6. IMPORTANT: when done, check the resistance from one spark plug contact to the other to verify it's not an open or ultra-high resistance circuit. Ideally, it should read 10Kohm plus the coil secondary spec, which in my case was 13.5 Kohm. in fact, the value I got was very close to 23.5 Kohm.

Again, thanks to all who responded
Marc
 
Glad to hear you found the problem. BTDT, with regards to the coil on my 88 RT-it’s a royal PITA with fairing on.
 
I just use the stock Bosch dual-output coil. It fits, it works, it lasts. Yeah it's a little more money but no one has ever complained.
 
Thanks for the photos. Good to hear you found the problem.
Did you notice any fine surface cracking on the old coil?
 
I think lower primary resistance coils deliver a hotter secondary spark but the additional current is hard on mechanical points and are best used with electronic ignition systems.
 
Anton, agree. But the Dynatek was what I had on hand...

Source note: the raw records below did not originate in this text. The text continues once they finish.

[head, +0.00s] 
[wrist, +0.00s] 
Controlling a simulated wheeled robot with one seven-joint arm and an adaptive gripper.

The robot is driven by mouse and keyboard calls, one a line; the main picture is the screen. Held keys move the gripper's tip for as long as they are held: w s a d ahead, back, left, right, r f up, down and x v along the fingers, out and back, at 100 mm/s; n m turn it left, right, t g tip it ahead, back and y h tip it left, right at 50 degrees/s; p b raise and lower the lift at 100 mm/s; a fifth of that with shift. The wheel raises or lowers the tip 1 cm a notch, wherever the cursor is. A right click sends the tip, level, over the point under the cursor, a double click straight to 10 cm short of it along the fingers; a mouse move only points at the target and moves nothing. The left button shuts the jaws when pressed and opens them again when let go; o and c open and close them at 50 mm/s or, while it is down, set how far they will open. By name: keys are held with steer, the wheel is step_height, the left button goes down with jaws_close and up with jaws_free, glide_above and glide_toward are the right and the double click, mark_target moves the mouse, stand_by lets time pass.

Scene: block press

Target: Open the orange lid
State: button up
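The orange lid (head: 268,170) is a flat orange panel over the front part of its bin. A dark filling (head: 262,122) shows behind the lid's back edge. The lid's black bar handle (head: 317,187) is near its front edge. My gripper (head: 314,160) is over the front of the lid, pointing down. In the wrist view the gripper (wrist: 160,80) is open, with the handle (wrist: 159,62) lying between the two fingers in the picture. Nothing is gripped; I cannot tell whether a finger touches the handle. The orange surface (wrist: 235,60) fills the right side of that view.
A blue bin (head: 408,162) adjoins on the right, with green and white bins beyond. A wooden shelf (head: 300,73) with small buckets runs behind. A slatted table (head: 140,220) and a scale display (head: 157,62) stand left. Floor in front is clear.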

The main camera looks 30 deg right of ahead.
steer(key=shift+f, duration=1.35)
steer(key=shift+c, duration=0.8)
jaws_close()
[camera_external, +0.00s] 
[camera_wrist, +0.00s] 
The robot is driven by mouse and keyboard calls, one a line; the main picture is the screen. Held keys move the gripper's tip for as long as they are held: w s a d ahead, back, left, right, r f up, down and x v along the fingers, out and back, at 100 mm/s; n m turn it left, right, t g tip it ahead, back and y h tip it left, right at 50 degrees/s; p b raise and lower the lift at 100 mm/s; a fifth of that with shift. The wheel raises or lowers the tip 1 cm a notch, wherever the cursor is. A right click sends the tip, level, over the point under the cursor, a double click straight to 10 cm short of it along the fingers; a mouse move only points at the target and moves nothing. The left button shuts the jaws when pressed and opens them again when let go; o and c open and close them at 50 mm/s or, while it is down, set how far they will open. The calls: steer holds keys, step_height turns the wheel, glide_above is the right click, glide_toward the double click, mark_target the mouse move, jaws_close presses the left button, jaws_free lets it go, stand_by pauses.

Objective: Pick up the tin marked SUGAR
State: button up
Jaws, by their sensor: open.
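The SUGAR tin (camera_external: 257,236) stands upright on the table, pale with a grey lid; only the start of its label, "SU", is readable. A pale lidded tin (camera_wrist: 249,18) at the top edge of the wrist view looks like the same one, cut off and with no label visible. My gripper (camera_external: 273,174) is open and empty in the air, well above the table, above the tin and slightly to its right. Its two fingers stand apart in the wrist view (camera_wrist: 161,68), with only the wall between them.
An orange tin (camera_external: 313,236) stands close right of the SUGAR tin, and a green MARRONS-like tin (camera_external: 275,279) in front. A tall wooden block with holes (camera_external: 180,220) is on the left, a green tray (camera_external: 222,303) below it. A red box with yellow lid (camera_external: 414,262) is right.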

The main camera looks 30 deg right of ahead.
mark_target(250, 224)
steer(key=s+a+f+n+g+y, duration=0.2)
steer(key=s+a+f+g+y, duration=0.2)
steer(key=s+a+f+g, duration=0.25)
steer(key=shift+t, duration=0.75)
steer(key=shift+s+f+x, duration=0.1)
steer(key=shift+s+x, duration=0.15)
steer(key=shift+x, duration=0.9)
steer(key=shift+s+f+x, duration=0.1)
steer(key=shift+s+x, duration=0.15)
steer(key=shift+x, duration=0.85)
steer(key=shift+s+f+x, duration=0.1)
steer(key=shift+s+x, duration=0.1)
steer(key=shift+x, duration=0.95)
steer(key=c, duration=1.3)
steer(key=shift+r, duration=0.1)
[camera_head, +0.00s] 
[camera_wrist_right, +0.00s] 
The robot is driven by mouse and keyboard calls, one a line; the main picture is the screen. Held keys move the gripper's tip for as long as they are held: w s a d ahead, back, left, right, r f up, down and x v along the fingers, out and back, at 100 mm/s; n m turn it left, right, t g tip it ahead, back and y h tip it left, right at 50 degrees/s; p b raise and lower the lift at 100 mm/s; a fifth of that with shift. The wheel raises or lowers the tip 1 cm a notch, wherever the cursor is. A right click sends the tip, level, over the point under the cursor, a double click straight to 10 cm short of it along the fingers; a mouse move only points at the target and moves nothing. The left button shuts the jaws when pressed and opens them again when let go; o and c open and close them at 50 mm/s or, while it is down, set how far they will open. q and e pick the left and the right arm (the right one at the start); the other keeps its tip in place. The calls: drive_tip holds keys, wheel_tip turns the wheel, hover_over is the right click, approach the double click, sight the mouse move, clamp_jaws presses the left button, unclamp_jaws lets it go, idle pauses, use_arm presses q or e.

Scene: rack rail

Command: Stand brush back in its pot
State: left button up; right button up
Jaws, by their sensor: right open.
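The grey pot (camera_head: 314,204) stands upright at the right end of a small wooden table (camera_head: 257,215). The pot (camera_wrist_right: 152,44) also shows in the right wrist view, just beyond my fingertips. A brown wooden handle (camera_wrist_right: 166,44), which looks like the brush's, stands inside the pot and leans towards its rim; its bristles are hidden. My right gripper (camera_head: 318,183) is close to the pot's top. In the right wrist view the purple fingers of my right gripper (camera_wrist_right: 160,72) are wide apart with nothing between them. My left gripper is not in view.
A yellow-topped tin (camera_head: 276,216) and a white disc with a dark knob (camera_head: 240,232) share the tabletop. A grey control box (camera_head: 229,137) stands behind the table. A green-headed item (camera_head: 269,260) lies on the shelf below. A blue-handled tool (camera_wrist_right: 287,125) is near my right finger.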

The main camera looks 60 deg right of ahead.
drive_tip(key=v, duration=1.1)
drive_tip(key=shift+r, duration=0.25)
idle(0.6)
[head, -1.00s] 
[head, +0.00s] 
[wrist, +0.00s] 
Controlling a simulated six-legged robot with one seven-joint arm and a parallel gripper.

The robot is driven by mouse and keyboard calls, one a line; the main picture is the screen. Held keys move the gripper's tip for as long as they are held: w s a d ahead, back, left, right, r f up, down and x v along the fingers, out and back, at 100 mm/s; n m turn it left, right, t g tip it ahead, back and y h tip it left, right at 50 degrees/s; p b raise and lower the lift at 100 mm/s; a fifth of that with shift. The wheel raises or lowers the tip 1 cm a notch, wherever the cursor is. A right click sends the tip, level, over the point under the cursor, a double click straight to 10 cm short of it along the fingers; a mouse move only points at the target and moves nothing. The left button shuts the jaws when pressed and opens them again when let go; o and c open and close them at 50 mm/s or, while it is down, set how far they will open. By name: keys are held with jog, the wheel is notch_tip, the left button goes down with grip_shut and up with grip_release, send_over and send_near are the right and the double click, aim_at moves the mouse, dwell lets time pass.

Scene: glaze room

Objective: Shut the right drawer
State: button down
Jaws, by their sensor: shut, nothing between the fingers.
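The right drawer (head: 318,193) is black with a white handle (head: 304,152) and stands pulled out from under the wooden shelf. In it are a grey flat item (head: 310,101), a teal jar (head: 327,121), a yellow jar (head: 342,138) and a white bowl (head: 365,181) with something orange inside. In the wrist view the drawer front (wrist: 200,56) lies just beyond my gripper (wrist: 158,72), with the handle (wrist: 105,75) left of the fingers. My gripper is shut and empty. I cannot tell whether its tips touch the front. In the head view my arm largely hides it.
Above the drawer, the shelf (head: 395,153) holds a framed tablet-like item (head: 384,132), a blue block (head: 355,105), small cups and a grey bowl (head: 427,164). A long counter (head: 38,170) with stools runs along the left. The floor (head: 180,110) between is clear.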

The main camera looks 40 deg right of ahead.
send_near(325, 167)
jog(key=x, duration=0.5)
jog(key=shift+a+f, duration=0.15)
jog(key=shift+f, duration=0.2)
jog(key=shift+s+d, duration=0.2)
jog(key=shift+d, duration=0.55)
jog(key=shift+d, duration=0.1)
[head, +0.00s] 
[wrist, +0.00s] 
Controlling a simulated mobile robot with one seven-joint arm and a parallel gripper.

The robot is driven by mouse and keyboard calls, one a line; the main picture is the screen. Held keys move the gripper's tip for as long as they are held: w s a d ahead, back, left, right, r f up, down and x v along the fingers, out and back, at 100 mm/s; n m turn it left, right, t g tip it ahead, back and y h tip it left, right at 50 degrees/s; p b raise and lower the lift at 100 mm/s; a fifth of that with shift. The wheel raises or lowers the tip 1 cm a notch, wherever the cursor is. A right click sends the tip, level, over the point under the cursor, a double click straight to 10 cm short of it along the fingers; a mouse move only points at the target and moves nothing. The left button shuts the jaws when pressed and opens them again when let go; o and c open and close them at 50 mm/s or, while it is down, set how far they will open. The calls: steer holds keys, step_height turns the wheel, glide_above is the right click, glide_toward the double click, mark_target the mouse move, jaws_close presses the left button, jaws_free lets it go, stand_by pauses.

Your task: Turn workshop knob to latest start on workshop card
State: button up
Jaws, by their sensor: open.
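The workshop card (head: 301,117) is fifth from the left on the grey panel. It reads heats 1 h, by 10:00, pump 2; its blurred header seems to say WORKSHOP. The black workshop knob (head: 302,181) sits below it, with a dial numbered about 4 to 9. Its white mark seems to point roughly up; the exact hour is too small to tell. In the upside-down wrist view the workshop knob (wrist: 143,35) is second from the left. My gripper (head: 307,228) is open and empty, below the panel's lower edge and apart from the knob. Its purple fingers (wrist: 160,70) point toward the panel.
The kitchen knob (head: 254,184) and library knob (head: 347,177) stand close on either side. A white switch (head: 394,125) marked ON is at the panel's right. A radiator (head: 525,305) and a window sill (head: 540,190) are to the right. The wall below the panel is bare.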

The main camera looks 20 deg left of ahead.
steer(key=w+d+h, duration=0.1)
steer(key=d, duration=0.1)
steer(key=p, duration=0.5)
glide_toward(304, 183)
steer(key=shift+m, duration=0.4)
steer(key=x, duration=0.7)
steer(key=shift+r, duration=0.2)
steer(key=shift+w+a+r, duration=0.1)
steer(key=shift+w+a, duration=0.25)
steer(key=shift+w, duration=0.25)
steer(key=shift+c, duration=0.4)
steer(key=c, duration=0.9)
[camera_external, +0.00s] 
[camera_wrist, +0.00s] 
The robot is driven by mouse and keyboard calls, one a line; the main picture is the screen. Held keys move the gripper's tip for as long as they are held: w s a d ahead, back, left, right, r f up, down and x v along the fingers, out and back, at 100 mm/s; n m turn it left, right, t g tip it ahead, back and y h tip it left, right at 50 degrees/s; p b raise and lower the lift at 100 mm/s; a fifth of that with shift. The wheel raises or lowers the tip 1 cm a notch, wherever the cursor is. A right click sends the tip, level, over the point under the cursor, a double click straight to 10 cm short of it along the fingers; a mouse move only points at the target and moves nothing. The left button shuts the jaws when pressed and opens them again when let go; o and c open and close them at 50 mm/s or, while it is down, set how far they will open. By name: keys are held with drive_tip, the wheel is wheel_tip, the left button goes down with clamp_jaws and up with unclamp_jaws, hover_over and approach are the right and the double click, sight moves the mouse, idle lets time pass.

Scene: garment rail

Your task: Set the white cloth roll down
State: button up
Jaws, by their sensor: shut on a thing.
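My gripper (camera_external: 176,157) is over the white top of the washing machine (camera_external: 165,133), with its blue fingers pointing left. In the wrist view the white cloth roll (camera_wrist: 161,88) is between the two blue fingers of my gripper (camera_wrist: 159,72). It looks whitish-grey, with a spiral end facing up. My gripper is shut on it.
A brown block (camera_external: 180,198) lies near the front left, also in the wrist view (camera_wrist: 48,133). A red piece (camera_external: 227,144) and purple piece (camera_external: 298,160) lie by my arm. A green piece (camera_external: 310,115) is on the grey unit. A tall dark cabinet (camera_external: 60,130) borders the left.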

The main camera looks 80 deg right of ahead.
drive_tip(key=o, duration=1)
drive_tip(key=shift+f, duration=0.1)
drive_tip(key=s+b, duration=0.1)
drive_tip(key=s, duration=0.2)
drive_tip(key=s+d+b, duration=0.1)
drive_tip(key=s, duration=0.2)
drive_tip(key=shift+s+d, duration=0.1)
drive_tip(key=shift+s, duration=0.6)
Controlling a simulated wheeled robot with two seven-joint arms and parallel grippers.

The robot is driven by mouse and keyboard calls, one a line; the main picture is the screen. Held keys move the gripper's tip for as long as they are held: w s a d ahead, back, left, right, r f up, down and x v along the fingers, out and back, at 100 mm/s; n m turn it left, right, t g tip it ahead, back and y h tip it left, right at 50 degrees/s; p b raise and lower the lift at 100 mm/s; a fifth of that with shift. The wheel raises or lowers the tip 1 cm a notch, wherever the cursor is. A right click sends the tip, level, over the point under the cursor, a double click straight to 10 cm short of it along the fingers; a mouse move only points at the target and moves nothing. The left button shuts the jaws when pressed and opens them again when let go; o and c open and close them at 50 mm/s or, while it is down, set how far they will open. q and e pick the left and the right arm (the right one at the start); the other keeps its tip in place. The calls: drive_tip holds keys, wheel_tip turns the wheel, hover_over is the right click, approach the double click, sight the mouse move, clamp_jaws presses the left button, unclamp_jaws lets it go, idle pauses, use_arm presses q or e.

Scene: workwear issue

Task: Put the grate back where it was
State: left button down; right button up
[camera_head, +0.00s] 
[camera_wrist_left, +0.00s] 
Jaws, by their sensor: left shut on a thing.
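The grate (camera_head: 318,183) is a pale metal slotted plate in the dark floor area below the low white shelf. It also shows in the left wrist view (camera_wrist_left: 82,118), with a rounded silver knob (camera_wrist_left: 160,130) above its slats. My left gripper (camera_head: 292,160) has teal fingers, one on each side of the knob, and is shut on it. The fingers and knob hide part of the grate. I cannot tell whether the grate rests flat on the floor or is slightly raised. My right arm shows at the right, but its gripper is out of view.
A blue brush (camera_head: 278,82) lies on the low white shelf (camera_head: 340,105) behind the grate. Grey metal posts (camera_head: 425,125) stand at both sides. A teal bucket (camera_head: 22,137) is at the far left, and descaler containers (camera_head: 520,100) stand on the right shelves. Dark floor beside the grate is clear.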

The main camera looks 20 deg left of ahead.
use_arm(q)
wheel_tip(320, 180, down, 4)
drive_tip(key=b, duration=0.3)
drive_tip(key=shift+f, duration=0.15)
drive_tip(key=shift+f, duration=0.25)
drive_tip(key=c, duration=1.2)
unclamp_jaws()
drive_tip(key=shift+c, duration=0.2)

Oldcamper, no cracks. I had the later design coil that was not prone to cracking like the early ones. My research indicates that the problem is most likely in a quasi-undetectable break in the secondary coil that affects one side only. Sounds impossible, but I was assured that it happens. When you run the microscopic current of a voltmeter through it, it passes is without problem, but it can't pass the full current necessary to generate a good spark. As proof, I offer the fact that often times, when I ran the starter with the plug out (but connected), it would spark a few times, then quit. Even when it sparked, it would be visibly weaker than the fat blue spark on the other side.
And yes, the lower resistance coil (0.5-0.7 ohm) would have been better with my setup.